What an interesting article you published recently, on the agony of flying on planes that have – gasp – children on them.
I love how the author of the column assumed that every child who ever flew on a plane is by default loud and annoying, that all babies scream, and that they, as a childless passenger, were entitled to make us parents sound like the most inconsiderate, incompetent set of people ever to travel the earth. Talk about alienating half your readership, right there. The suggestion that all families could be given a section at the back of the plane was particularly generous. Personally I would prefer the upper deck, if that’s okay, and you can go and sit at the back and inhale 350 people’s farts and bad breath. I also love the assumption that all parents would want to sit together…”somewhere they can sit with other sympathetic parents who understand what it’s like to have a small child, and who won’t tut or glare when the kid goes into siren mode”. Ah yes, you’ve really got the measure of parents there. We don’t just love our own kids and forgive them anything, we love all children. Especially the small ones that cry all the time, or the little gits that run around during a night flight like they own the joint. This is just a suggestion: you might want to observe parents a little better next time you’re on a flight. You might just see that if someone else’s child is screaming, or kicking, or being loud, we don’t generally do much except look smug and thank our lucky stars it’s not ours. How ridiculous, to think we’re all going to club together at the back of the plane, shrug our shoulders, and mutter ‘kids, eh?’ to each other while they run riot on sugar highs and boredom.
You mention that top airlines have created bar areas, massage rooms, and showers on board, so why not soundproofed zones for kids? Great plan. Maybe we should have sections for the business travellers who lie snoring like juggernauts the whole flight too. And one for the people that don’t seem to be able to walk down an aisle in the middle of the night without hugging the backs of all the seats on the way to and from the bathroom. Maybe all the fat people could go in one section in the middle so that the rest of us still have space for our elbows. Ooo, and maybe there could be another part of the plane for people who smell bad. Really?
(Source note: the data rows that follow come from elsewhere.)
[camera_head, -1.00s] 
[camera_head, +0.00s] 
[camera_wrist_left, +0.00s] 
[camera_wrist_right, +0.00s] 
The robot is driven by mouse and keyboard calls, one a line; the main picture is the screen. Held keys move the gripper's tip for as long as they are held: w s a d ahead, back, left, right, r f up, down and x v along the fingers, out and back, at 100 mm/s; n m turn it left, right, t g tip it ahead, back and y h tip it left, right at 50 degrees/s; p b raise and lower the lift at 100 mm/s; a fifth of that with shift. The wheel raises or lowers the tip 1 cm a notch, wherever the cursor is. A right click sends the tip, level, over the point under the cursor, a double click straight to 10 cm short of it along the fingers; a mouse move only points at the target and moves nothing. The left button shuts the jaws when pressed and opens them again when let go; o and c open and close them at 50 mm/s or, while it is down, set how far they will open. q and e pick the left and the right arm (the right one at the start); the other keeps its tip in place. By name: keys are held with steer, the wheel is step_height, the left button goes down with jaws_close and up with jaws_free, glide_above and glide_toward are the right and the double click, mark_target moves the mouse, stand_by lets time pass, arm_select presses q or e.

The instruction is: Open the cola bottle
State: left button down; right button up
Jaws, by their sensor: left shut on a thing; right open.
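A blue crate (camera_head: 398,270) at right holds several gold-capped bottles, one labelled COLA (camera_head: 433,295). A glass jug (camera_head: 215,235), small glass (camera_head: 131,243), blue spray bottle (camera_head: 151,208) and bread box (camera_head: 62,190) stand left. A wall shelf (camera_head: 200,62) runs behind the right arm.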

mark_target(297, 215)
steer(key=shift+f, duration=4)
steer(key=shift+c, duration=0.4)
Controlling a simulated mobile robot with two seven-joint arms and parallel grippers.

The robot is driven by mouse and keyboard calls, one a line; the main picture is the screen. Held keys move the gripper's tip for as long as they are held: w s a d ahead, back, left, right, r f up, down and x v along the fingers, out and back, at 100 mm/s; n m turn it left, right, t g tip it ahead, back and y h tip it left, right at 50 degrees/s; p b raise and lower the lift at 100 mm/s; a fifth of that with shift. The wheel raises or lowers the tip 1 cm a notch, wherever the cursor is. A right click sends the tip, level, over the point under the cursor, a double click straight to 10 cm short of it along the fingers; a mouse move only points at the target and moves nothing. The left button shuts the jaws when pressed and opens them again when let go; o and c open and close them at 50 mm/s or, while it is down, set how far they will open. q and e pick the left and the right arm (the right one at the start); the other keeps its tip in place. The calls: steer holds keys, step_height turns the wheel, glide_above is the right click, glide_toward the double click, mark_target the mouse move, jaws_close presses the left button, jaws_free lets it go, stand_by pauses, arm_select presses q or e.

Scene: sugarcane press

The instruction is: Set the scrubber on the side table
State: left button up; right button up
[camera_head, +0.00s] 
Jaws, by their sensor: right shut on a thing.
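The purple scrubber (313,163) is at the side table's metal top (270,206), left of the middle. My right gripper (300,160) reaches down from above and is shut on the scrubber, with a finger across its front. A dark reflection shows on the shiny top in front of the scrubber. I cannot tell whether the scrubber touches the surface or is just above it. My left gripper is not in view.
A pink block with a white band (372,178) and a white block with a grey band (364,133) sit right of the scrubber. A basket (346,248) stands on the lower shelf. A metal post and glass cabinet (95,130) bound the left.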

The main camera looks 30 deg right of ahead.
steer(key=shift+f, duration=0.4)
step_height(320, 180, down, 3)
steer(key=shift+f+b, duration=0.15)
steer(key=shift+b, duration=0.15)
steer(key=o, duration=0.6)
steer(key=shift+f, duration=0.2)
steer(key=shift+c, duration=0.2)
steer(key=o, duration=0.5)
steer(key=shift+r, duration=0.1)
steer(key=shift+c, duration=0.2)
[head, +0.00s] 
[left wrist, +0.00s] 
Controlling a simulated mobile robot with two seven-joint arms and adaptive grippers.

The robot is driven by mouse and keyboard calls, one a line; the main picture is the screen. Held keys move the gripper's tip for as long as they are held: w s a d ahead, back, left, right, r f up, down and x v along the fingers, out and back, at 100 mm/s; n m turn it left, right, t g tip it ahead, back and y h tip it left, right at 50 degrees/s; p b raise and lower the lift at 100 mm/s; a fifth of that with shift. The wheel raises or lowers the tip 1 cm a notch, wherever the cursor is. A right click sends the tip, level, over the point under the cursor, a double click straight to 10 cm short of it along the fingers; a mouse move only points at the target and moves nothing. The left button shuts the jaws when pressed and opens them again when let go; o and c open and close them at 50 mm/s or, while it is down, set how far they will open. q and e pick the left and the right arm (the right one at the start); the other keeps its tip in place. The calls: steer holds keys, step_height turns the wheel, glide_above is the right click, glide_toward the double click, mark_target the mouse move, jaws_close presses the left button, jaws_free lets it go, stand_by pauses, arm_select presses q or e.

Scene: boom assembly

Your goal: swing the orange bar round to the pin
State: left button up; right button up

Flying is a necessary part of life for many people; everyone is different, none of them are perfect, and it is generally annoying for us all, no matter our personal circumstances. That’s what happens when you stick 350 strangers in a tin can and throw them through the air in order to get from A to B. If you don’t like it, take the car, or hire a private jet. But leave us parents out of it. My son has been commuting with me from Dubai to London and the US since he was four months old. Never once has he screamed, never once has anyone had cause to complain about him. I’m not saying there aren’t some horrors out there, but don’t tar us all with the same brush. How about considering that most parents dread long haul flying beyond anything you can possibly imagine, but that many of us have no choice in the matter – and that most of us do our best to make it as pleasurable as possible for everyone – the kids, us, and you included. If you’re going to attempt to take a stand, maybe publish something that offers your opinion on what civil behaviour and parental responsibility should look like on planes to those that need a kick up the backside. It would certainly offer a more positive message than encouraging persecution and segregation based on lifestyle choices. Making the world a better place and all that, don’t you think?